No one apart from you is throwing around nonsensical ideas about the nature of black holes. As far as I am concerned, they are dense stellar core remnants, with a gravitational field so powerful that it will not admit the passage of light within a certain distance from the core remnant. I do not believe in time dilation and related theoretical relativistic phenomena, except as optical illusions. I do not believe in space warping or wormholes or multiple dimensions. I believe that outside of science fiction, such ideas are the stock-in-trade of charlatans misappropriating research funding, the contemporary equivalent of mediæval 'quack' alchemists. I don't believe in hyperspace either, but I am perfectly happy to suspend my disbelief for the sake of this game.

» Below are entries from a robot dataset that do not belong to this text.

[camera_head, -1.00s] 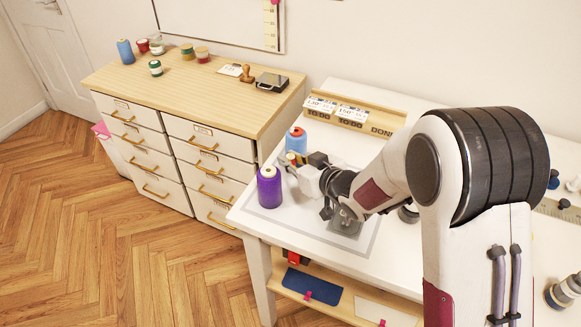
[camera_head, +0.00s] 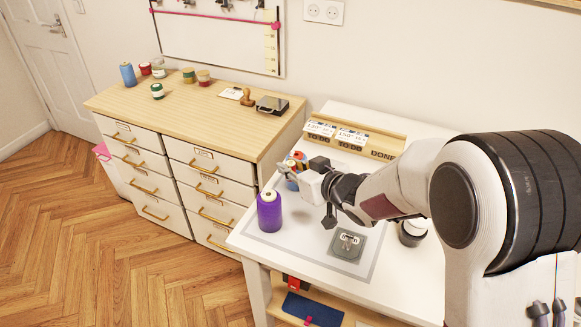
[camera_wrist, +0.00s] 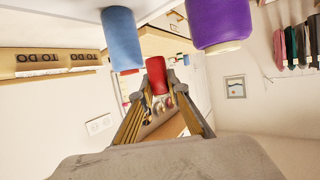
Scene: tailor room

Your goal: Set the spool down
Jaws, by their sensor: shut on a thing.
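My gripper (camera_wrist: 160,95) is shut on a small red spool (camera_wrist: 156,75), held between the two fingertips in the wrist view. A purple spool (camera_head: 269,212) stands upright on the grey-bordered mat (camera_head: 301,244), in front of my gripper.
A grey square item (camera_head: 348,244) lies on the mat, right of the purple spool. A wooden card rack (camera_head: 354,136) stands at the table's back. Several spools, a stamp (camera_head: 247,97) and a black pad (camera_head: 272,105) sit on the drawer cabinet (camera_head: 205,112). Mat space between the purple spool and grey item is clear.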

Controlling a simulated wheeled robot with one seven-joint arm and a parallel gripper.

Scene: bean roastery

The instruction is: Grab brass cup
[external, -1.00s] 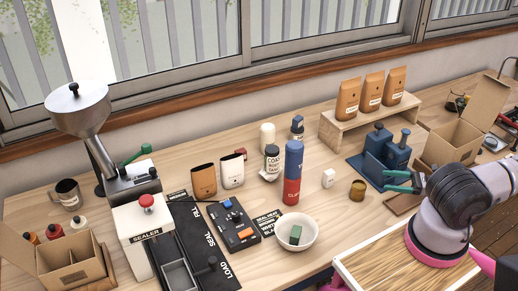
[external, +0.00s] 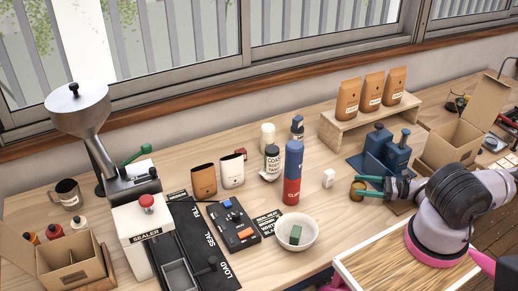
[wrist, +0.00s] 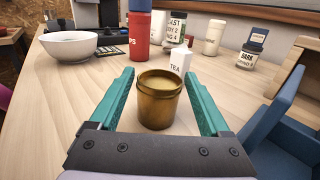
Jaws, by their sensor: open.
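The brass cup (wrist: 159,101) stands upright on the wooden table, between the two green fingers of my gripper (wrist: 160,88) in the wrist view. There is a visible gap between the cup and each finger, so my gripper is open around it. In the external view the cup (external: 357,190) sits right of the white bottle, with my gripper (external: 365,187) reaching it from the right. The fingers partly overlap the cup there.
A small white tea bottle (wrist: 180,58) stands just behind the cup. A blue metal block fixture (wrist: 280,115) is close on the right. A white bowl (wrist: 69,44) and a red and blue cylinder (wrist: 140,30) stand farther back. Table left of the cup is clear.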

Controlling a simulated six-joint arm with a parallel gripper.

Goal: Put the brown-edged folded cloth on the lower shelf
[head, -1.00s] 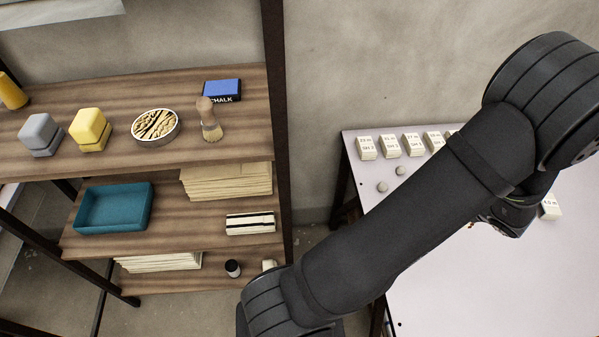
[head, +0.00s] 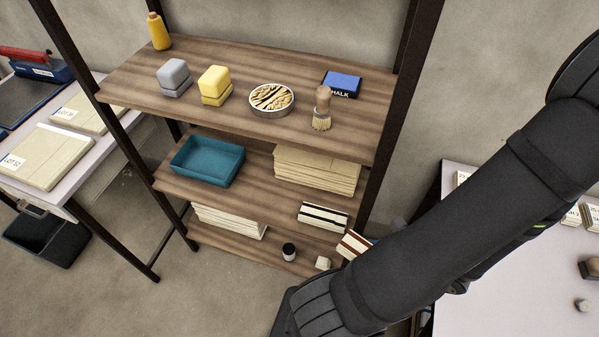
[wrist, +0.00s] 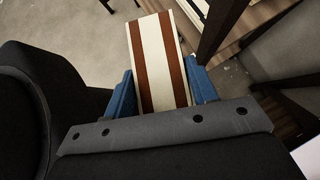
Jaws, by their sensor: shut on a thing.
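The cream folded cloth with red-brown bands (head: 353,244) shows partly beside the shelf unit's right side in the head view, by my arm's edge. In the wrist view the cloth (wrist: 151,45) lies lengthwise between the blue fingers of my gripper (wrist: 161,80), which is shut on it. The head view mostly hides my gripper behind my arm. The middle shelf (head: 255,185) holds a dark-striped folded cloth (head: 323,216) at its front right. The bottom shelf (head: 275,253) lies below, its right end partly covered by the held cloth and my arm.
A teal tray (head: 207,161) and a cream stack (head: 317,170) are on the middle shelf. A dark post (wrist: 221,27) stands close right of the cloth.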

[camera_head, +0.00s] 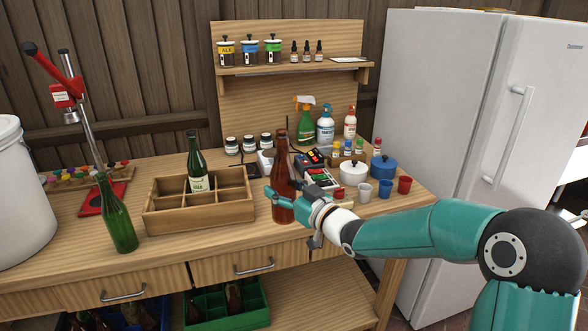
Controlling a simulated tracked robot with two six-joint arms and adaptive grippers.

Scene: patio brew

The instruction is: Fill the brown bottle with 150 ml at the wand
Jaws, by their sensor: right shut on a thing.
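The brown bottle (282,170) is upright near the front edge of the wooden bench, right of the wooden crate. My right gripper (284,198) reaches in from the right and is shut on the lower body of the brown bottle. The bottle's base is at about the level of the bench top; I cannot tell if it touches. No liquid level can be made out in it. I cannot make out a filling wand. My left gripper is not in view.
The wooden crate (200,218) holds a green bottle (196,165); another green bottle (117,215) stands left of it. A red bench capper (70,90) and a white bucket (22,195) are at the left. Pots, cups (385,189) and spray bottles crowd the right.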

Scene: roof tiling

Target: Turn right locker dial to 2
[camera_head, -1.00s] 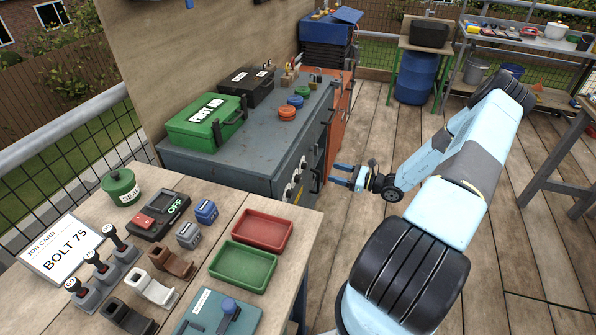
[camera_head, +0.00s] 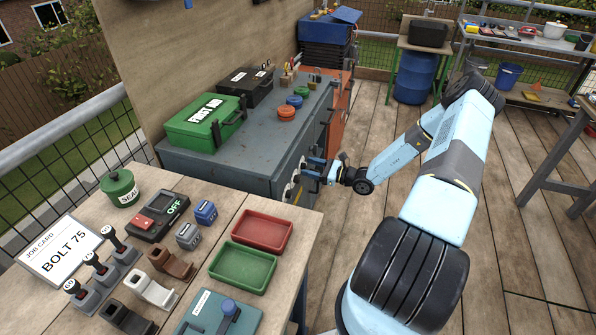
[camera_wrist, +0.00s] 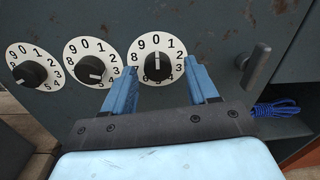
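In the wrist view three white numbered dials with black knobs sit in a row on the grey locker front (camera_wrist: 200,20): the left dial (camera_wrist: 22,51), the middle dial (camera_wrist: 79,50) and the right dial (camera_wrist: 158,40). My gripper (camera_wrist: 160,75) is open, its two blue fingers on either side of the right dial's black knob (camera_wrist: 155,68). Whether the fingers touch the knob cannot be told. The right knob's white mark points up, near the 0. In the head view my gripper (camera_head: 312,168) is at the locker front, and the dials are partly hidden.
A handle (camera_wrist: 257,62) sticks out of the locker right of the dials. An open shelf below it holds a blue rope (camera_wrist: 276,108). In the head view the wooden workbench (camera_head: 225,205) stands close in front, with clear deck to the right.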

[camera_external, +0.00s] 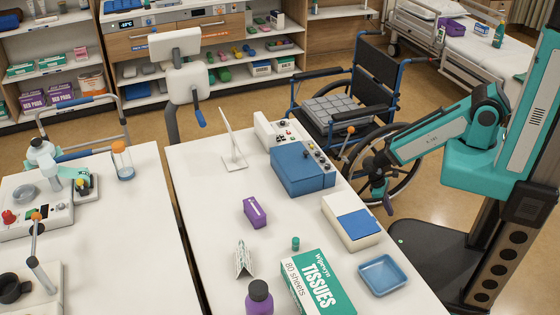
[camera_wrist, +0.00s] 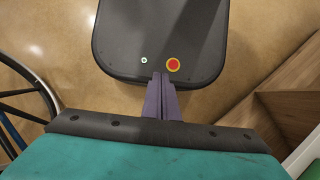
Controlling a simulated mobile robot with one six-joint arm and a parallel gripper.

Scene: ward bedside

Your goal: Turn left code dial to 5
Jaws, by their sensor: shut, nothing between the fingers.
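The left code dial cannot be picked out with certainty in either view. My gripper (camera_external: 388,206) hangs beyond the table's right edge, in front of the wheelchair's wheel and apart from the panel. In the wrist view its purple fingers (camera_wrist: 160,78) are together with nothing between them, above my own dark base.
The table (camera_external: 213,165) also bears a tablet stand (camera_external: 234,150), a purple box (camera_external: 255,211), a white box with a blue top (camera_external: 350,221), a tissue box (camera_external: 318,284) and a blue tray (camera_external: 384,275). A wheelchair (camera_external: 372,75) stands close behind my gripper.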

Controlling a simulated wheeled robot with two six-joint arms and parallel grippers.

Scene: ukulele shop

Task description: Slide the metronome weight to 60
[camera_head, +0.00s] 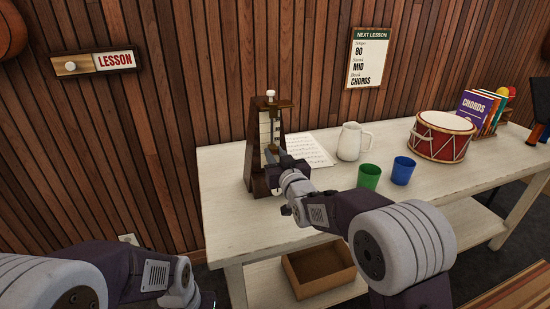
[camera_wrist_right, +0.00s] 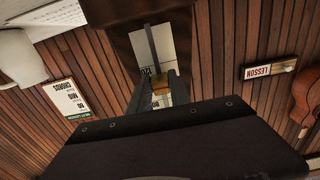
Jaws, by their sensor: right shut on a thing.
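The metronome (camera_head: 254,160) is a dark wooden pyramid standing upright on the left end of the white table, with a pale scale plate and a white knob on top. In the right wrist view it appears upside down, with its pale scale (camera_wrist_right: 160,48) and a thin grey rod (camera_wrist_right: 150,42). My right gripper (camera_head: 272,152) is at the metronome's front. In the wrist view its fingers (camera_wrist_right: 158,90) are shut on a small brass-coloured weight (camera_wrist_right: 160,86) on the rod. The scale mark level with the weight is not readable. My left gripper is out of view; only its arm shows.
Sheet music (camera_head: 308,149), a white jug (camera_head: 350,141), green cup (camera_head: 369,176), blue cup (camera_head: 403,170), red drum (camera_head: 441,137) and books (camera_head: 477,109) stand on the table (camera_head: 225,215). A wall card (camera_head: 368,58) seems to read 80. A cardboard box (camera_head: 318,270) is below.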

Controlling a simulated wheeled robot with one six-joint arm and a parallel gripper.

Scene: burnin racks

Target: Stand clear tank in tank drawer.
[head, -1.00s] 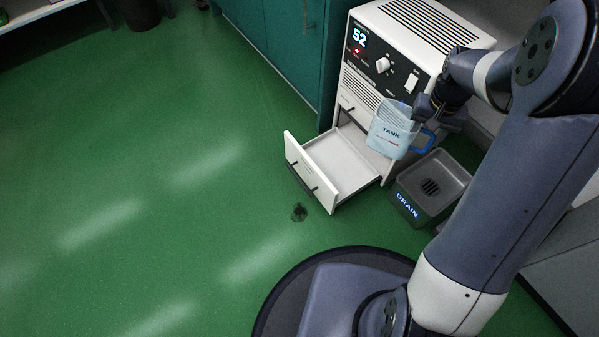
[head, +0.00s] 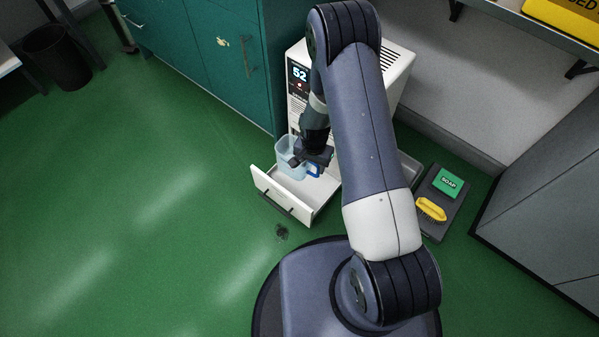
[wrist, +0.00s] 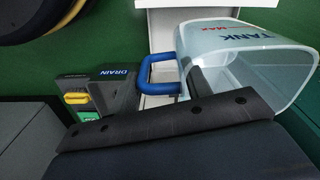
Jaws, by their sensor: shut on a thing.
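The clear tank (head: 290,160) has a pale blue tint and a blue handle (wrist: 160,75). My gripper (head: 316,156) is shut on the tank, and the tank looks about upright in the head view. The tank (wrist: 245,50) fills the right of the wrist view, with "TANK" on its wall. It is over the open white tank drawer (head: 262,186) at the foot of the white machine (head: 395,70). My arm hides part of the drawer and machine. I cannot tell whether the tank's base touches the drawer floor.
Right of the machine, partly behind my arm, is the grey drain basin (wrist: 112,90). A teal cabinet (head: 225,60) stands left of the machine.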

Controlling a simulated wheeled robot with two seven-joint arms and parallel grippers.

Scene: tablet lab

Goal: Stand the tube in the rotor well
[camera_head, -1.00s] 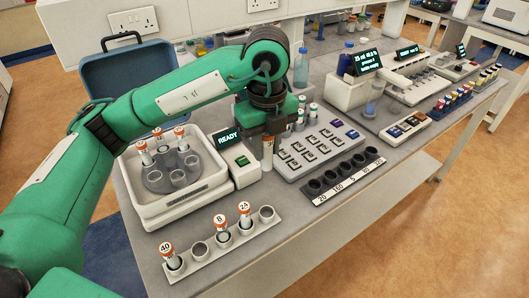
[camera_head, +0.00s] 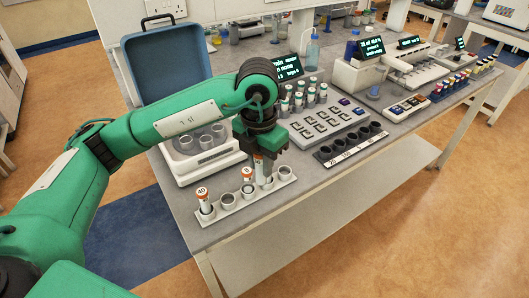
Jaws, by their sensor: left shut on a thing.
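My left gripper (camera_head: 260,152) is shut on a white tube (camera_head: 260,172) with orange-red marks, held upright at the white front rack (camera_head: 236,208). Its lower end is at the rack's fourth hole; I cannot tell whether it sits in the hole or just above. An orange-capped tube marked 40 (camera_head: 204,201) stands in the first hole and one marked 8 (camera_head: 247,179) in the third. The rotor with its grey wells (camera_head: 206,142) is in the white centrifuge (camera_head: 196,174), left of the gripper, partly hidden by my arm. My right gripper is not in view.
Right of the gripper are a grey button panel (camera_head: 325,122), several capped tubes (camera_head: 311,96) and a dark row of holders (camera_head: 350,146). The table's front edge runs just below the rack.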

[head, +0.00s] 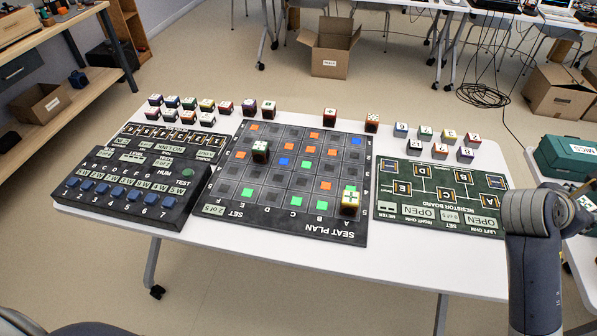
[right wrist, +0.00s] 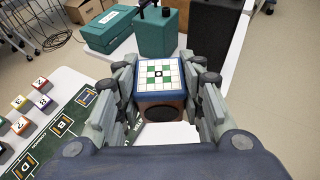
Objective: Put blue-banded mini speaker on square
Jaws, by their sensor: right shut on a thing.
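In the right wrist view my right gripper (right wrist: 160,90) is shut on the blue-banded mini speaker (right wrist: 161,76), a small cube. Its white top carries green squares and a blue rim, and a brown side shows a dark round speaker face. In the head view my right arm stands at the right, and its gripper and the held speaker are out of sight. The seat plan board (head: 230,199) lies mid-table with dark, orange, blue and green squares. A green-banded speaker (head: 261,152) and a yellow-banded speaker (head: 350,201) stand on it. My left gripper is not in view.
Several speakers stand behind the seat plan, including an orange-banded one (head: 372,122). A button box (head: 122,198) is at left, and the resistor board (head: 458,226) with small blocks behind it at right. Teal cases (right wrist: 110,29) sit beyond my right gripper.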

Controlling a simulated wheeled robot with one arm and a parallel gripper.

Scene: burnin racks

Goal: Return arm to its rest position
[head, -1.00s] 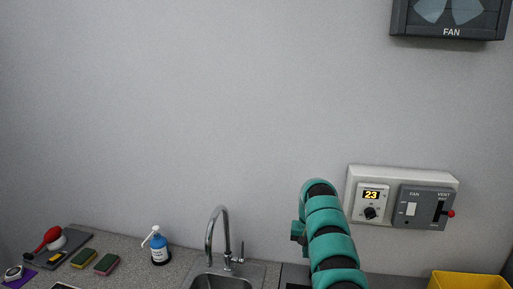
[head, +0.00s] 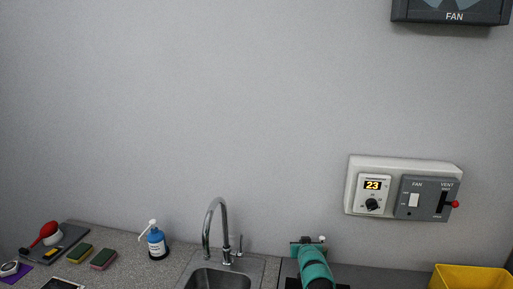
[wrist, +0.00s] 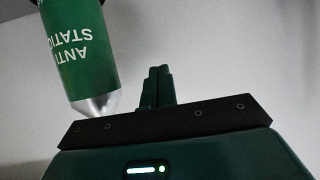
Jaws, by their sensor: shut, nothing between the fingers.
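My teal arm (head: 314,268) is low at the bottom of the head view, right of the sink tap. My gripper (wrist: 158,72) shows in the wrist view with its two dark green fingers pressed together and nothing between them. I cannot make out its fingers in the head view. In the wrist view a green cylinder marked ANTI STATIC (wrist: 78,50), with a metallic cone tip, shows upside down left of the fingers, apart from them.
A control panel (head: 404,190) reading 23 is on the wall, below a FAN unit (head: 451,12). The counter holds a sink tap (head: 209,235), a blue bottle (head: 157,244), sponges (head: 104,259) and a red-handled brush (head: 42,233). A yellow bin (head: 470,279) stands at lower right.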

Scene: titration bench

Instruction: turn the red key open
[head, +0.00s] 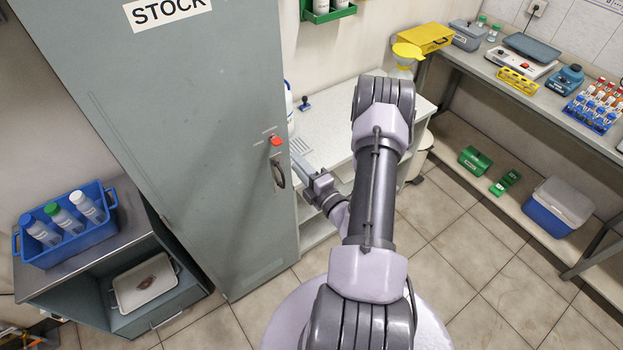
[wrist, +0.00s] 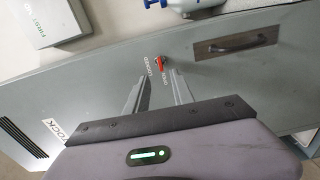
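The red key (head: 276,140) sits on the front of the tall grey-green STOCK cabinet (head: 170,130), just above the dark door handle (head: 278,173). In the wrist view the red key (wrist: 161,64) shows small, with the words LOCKED and OPEN printed beside it. Its exact angle is too small to tell. My gripper (head: 296,153) is in front of the cabinet, close to the key in the head view. In the wrist view my gripper (wrist: 159,76) is open, its two fingers spread, with the key beyond and between their tips. Nothing is held.
The door handle (wrist: 237,44) is right of the key in the wrist view. A white bench (head: 330,125) with a white bottle (head: 289,105) stands beside the cabinet. A blue crate of bottles (head: 65,250) is at left. The tiled floor (head: 470,265) is clear at right.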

How to implement the ergosphere of a black hole is another discussion. Personally I am content if FD leave out accretion discs and other ergosphere phenomena, since related phenomena are not present elsewhere in the game e.g. there is no gravitational distortion of or plasma transfer between closely gravitationally bound binary stars, or plasma ring systems around stars. I agree it would be great to have them though. They must be spectacular.

So, again, the question is one of how to implement the danger of black holes in the game in a compelling way. Which is what this thread is for. Perhaps now someone can actually engage with the suggestion of making them immense black bubbles millions of kilometres across, that distort light and are super-magnetic to starships and other objects that get too close to them, which objects are then torn apart or simply disappear as they are drawn into the event horizon.